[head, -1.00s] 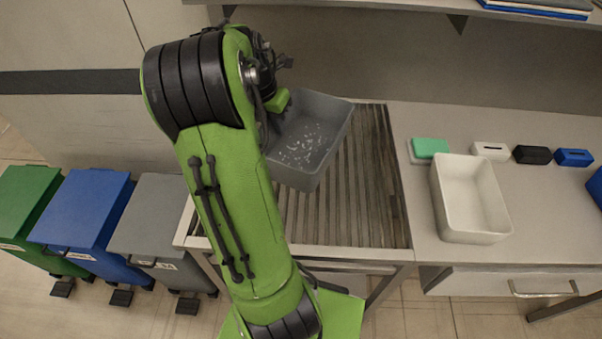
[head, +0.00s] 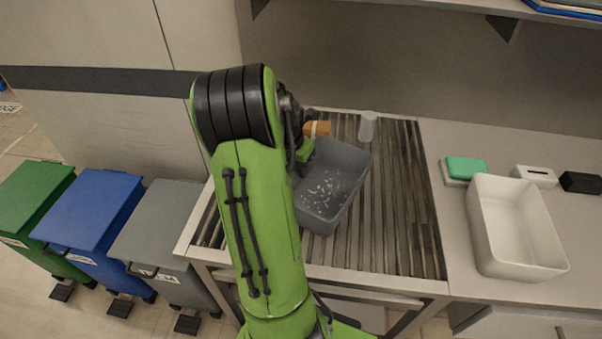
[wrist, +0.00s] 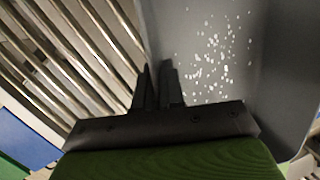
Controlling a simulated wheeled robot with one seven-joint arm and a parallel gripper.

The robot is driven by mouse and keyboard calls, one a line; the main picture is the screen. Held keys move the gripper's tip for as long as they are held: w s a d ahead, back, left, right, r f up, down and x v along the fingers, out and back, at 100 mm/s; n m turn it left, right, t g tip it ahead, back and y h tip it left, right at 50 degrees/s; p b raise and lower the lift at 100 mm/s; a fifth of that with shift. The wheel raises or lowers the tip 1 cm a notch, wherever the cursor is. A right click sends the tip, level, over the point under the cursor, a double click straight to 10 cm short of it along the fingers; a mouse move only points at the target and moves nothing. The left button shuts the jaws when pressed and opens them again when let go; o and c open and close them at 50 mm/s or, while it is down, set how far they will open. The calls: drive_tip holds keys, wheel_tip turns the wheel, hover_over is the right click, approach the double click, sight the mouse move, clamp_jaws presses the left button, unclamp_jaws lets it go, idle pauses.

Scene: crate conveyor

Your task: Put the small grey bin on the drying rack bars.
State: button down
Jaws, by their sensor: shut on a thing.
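The small grey bin (head: 345,161) is over the left-middle part of the drying rack bars (head: 401,215), with small white flecks on its inside floor. In the head view I cannot tell whether its underside touches the bars. My gripper (wrist: 158,88) is shut on the bin's left wall, one finger on each side of it. In the wrist view the bin's inside (wrist: 215,55) fills the right and the rack bars (wrist: 75,45) show at the left. In the head view my arm hides most of the gripper and the bin's left side.
Behind the bin, an orange-brown item (head: 317,128) and a pale cup-like item (head: 368,126) stand on the rack. A white tub (head: 490,235) and a green sponge (head: 466,168) are on the right counter. Lidded bins (head: 93,212) stand at the left. The rack's right side is clear.

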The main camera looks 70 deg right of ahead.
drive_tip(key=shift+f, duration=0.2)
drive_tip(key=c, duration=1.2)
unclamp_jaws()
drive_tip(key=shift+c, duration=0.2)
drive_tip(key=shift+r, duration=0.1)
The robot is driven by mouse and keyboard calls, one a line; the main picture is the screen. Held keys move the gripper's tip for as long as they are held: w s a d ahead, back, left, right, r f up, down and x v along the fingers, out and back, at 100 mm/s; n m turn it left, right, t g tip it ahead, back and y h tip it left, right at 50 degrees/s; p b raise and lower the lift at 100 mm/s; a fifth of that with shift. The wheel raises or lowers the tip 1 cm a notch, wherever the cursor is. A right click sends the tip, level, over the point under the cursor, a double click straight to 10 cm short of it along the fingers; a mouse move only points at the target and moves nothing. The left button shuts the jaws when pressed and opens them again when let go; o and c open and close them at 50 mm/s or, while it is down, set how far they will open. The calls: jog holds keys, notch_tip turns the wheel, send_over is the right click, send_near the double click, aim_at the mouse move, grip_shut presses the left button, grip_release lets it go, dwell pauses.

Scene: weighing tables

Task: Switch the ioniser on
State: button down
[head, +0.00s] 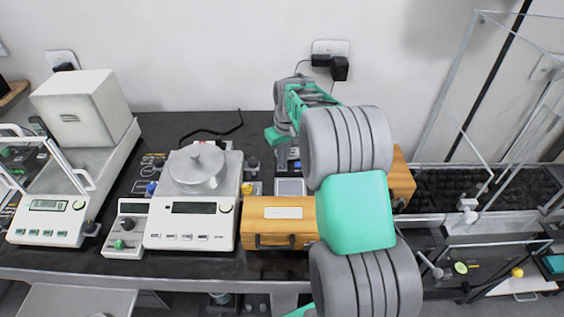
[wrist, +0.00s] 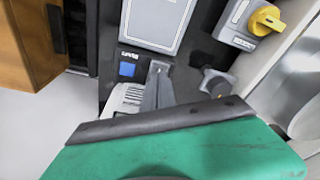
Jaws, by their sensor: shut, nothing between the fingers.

* **THE PROBLEM**: All of the entries need to be transcribed word for word; pictures are left out.

* **ANSWER TO THIS TASK**:
[head, -1.00s] 
[head, +0.00s] 
[wrist, +0.00s] 
Controlling a simulated wheeled robot with one seven-joint arm and a parallel gripper.

The robot is driven by mouse and keyboard calls, one a line; the main picture is the screen. Held keys move the gripper's tip for as long as they are held: w s a d ahead, back, left, right, r f up, down and x v along the fingers, out and back, at 100 mm/s; n m turn it left, right, t g tip it ahead, back and y h tip it left, right at 50 degrees/s; p b raise and lower the lift at 100 mm/s; a fifth of that with shift. The wheel raises or lowers the tip 1 cm a notch, wherever the cursor is. A right click sends the tip, level, over the point under the cursor, a double click straight to 10 cm short of it along the fingers; a mouse move only points at the target and moves nothing. The left button shuts the jaws when pressed and opens them again when let go; o and c open and close them at 50 mm/s or, while it is down, set how far they will open. The calls: drive_tip holds keys, wheel_tip turns the wheel, hover_over is the right click, approach the double click, sight the mouse move, clamp_jaws presses the left button, unclamp_jaws lets it go, idle pauses.

Scene: crate conveyor

Your task: Put the small grey bin on the drying rack bars.
State: button down
Jaws, by their sensor: shut on a thing.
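The small grey bin (head: 345,161) is over the left-middle part of the drying rack bars (head: 401,215), with small white flecks on its inside floor. In the head view I cannot tell whether its underside touches the bars. My gripper (wrist: 158,88) is shut on the bin's left wall, one finger on each side of it. In the wrist view the bin's inside (wrist: 215,55) fills the right and the rack bars (wrist: 75,45) show at the left. In the head view my arm hides most of the gripper and the bin's left side.
Behind the bin, an orange-brown item (head: 317,128) and a pale cup-like item (head: 368,126) stand on the rack. A white tub (head: 490,235) and a green sponge (head: 466,168) are on the right counter. Lidded bins (head: 93,212) stand at the left. The rack's right side is clear.

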The main camera looks 70 deg right of ahead.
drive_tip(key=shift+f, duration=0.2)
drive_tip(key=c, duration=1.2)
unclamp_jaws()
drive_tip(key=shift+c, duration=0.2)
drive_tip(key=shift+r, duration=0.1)
The robot is driven by mouse and keyboard calls, one a line; the main picture is the screen. Held keys move the gripper's tip for as long as they are held: w s a d ahead, back, left, right, r f up, down and x v along the fingers, out and back, at 100 mm/s; n m turn it left, right, t g tip it ahead, back and y h tip it left, right at 50 degrees/s; p b raise and lower the lift at 100 mm/s; a fifth of that with shift. The wheel raises or lowers the tip 1 cm a notch, wherever the cursor is. A right click sends the tip, level, over the point under the cursor, a double click straight to 10 cm short of it along the fingers; a mouse move only points at the target and moves nothing. The left button shuts the jaws when pressed and opens them again when let go; o and c open and close them at 50 mm/s or, while it is down, set how far they will open. The calls: jog holds keys, notch_tip turns the wheel, send_over is the right click, send_near the double click, aim_at the mouse move, grip_shut presses the left button, grip_release lets it go, dwell pauses.

Scene: weighing tables

Task: Switch the ioniser on
State: button down
[head, +0.00s] 
[wrist, +0.00s] 
Jaws, by their sensor: shut, nothing between the fingers.

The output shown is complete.